◆ What is expected ◆
Count up the lines in the following listing that hold the word "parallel", then give only that count.

◆ Entries supplied ◆
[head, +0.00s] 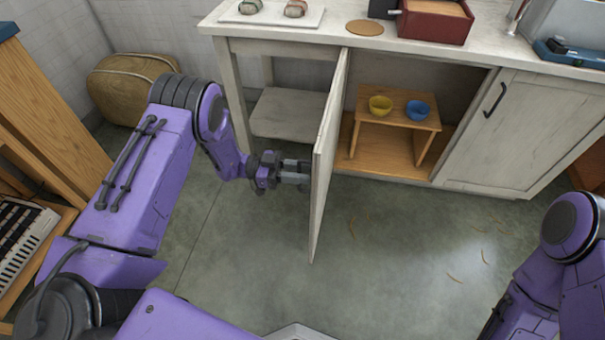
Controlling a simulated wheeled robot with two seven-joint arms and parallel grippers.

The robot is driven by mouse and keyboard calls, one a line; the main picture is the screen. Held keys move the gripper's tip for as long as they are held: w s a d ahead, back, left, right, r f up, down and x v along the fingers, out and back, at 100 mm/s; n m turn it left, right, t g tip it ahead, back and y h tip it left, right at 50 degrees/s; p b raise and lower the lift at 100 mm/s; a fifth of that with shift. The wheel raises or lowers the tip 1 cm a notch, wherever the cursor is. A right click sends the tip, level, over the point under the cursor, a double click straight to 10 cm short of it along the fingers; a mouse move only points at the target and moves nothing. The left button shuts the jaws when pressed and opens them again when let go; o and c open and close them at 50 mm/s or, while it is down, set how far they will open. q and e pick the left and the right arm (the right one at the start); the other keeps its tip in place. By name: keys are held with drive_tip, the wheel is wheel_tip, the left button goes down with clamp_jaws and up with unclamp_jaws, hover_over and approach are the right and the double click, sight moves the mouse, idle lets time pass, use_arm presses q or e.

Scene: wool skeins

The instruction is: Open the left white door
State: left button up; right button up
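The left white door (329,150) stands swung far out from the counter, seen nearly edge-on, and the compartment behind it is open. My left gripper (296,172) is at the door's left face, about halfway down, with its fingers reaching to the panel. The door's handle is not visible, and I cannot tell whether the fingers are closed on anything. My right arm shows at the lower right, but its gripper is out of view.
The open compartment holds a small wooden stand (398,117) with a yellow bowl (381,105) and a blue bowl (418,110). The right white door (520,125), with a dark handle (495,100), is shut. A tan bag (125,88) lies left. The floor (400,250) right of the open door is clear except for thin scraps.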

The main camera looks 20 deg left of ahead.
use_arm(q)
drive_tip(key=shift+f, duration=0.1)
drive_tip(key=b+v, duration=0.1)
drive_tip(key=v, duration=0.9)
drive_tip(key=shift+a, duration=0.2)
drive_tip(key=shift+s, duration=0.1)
==
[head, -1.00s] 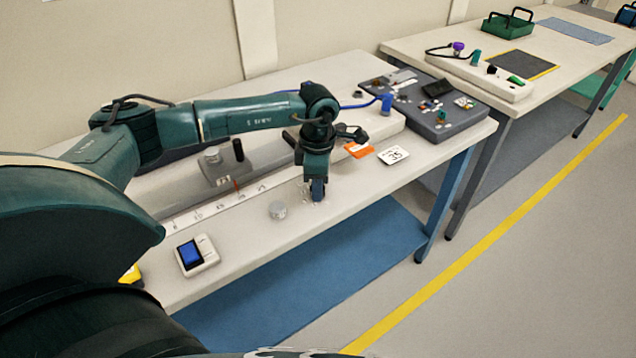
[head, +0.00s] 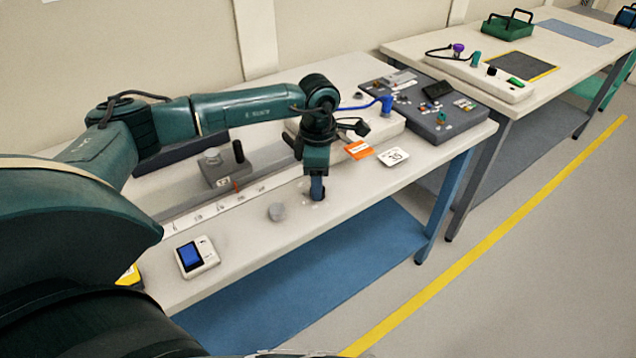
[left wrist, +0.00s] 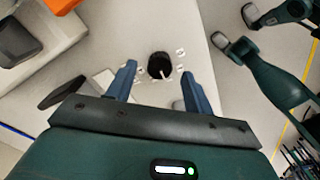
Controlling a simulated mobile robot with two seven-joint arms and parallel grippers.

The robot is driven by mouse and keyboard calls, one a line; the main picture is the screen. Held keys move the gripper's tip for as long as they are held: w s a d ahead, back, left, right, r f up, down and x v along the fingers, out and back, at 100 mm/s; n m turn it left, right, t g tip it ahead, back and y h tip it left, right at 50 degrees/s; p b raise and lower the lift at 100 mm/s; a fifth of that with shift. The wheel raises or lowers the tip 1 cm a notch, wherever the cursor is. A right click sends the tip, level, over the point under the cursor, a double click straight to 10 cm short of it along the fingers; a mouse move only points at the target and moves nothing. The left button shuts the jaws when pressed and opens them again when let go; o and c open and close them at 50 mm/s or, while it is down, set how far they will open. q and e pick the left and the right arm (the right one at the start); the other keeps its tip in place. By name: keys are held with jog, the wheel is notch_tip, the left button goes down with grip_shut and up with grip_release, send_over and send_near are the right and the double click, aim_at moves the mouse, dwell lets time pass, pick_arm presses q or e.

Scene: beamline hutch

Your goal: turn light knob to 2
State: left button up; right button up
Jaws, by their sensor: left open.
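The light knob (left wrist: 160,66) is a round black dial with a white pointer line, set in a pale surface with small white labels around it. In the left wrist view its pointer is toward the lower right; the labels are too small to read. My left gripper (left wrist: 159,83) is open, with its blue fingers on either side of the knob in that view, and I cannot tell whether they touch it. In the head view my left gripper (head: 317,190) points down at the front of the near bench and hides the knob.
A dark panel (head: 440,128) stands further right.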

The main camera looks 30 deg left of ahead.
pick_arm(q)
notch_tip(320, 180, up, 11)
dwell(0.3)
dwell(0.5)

◆ Correct output ◆
2